Come vedete, lo cose non stanno esattamente come vi raccontano Repubblica e Corriere o come ve le mostrano i telegiornali: da un lato, infatti, c’è chi porta le prove a discarico della propria colpevolezza, dall’altra c’è chi denuncia a vanvera, forte però dell’appoggio mediatico pressoché assoluto e di istituzioni corrotte come l’Onu. Ve lo dico sempre, ma adesso più che mai: informatevi da più fonti, cercate riscontri e prove, non accettate passivamente le versioni ufficiali. 

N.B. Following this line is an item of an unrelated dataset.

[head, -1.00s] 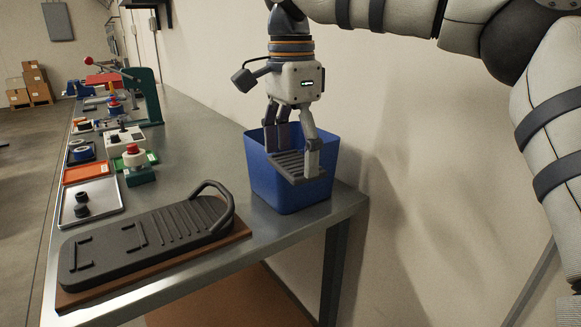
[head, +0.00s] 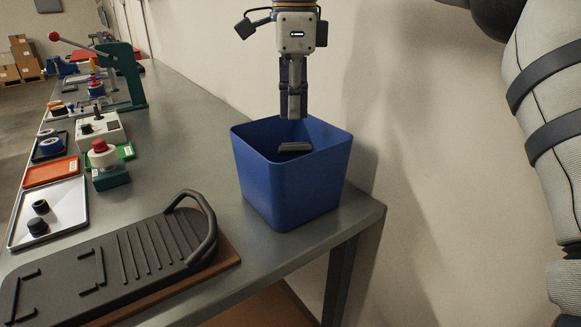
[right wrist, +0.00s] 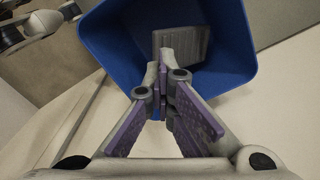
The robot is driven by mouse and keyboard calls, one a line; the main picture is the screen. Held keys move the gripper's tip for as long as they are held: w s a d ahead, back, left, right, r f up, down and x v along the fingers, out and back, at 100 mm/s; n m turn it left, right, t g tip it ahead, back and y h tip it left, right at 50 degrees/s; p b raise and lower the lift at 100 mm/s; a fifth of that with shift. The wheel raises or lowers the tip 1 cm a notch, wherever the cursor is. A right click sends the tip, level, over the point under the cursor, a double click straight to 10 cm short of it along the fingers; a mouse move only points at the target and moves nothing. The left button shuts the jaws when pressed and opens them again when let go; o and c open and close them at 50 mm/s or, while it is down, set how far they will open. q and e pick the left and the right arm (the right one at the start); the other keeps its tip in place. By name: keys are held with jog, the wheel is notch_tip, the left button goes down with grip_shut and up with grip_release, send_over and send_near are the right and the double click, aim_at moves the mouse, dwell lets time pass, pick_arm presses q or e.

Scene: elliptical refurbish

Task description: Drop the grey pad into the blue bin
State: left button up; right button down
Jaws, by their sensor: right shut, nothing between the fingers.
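The blue bin (head: 290,185) stands upright near the table's right corner, against the wall side. The grey pad (head: 294,148) is inside the bin, its upper part showing above the near rim's inner edge; the rest is hidden by the bin wall. In the right wrist view the ribbed grey pad (right wrist: 183,47) lies within the blue bin (right wrist: 110,38). My right gripper (head: 292,117) points down above the bin, shut and empty, apart from the pad. Its closed fingertips also show in the right wrist view (right wrist: 163,58). My left gripper does not show.
A dark ribbed plate with a curved handle (head: 130,255) lies on a brown board in front of the bin. A red-topped button box (head: 104,160), trays with small parts (head: 62,215) and a green lever press (head: 122,75) stand to the left. The table's right edge is close to the bin.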

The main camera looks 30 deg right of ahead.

E aggiungo, se permettete, anche una nota di campanilismo e pragmatismo. “L’Italia sta perdendo quote di mercato importanti nell’export verso la Russia”, questo l’avvertimento lanciato mercoledì dall’ambasciatore di Mosca, Sergey Razov, parlando a Bolzano al Seminario Italo-russo organizzato dall’Associazione Conoscere Eurasia, dal Forum Internazionale di San Pietroburgo e dalla Camera di Commercio di Bolzano. “Se fino allo scorso anno eravate saldamente il nostro quarto Paese fornitore, ora siete il quinto”. Scavalcati da chi? Dagli Usa, ovviamente, cioè da coloro che hanno imposto all’Europa di applicare il blocco commerciale alla Russia: “Questo giusto per far capire a chi giovano le sanzioni”, ha spiegato l’ambasciatore. 
Stando a un report della Cgia di Mestre, dal 2014 (anno della loro introduzione) le sanzioni sono costate al nostro made in Italy 3,6 miliardi di euro, quasi tutti ascrivibili al comparto manifatturiero (macchinari, abbigliamento, autoveicoli, metallurgia, mobili, elettronica) e il crollo delle esportazioni ha coinvolto sopratutto le imprese della Lombardia (-1,18 miliardi), dell’Emilia Romagna (-771 milioni) e del Veneto (-688 milioni). Non solo, ma stando agli ultimi dati resi noti ieri al seminario di Bolzano, nei primi 6 mesi del 2016 gli scambi hanno registrato un’ulteriore perdita del 48,8%. Dei veri strateghi, non c’è che dire.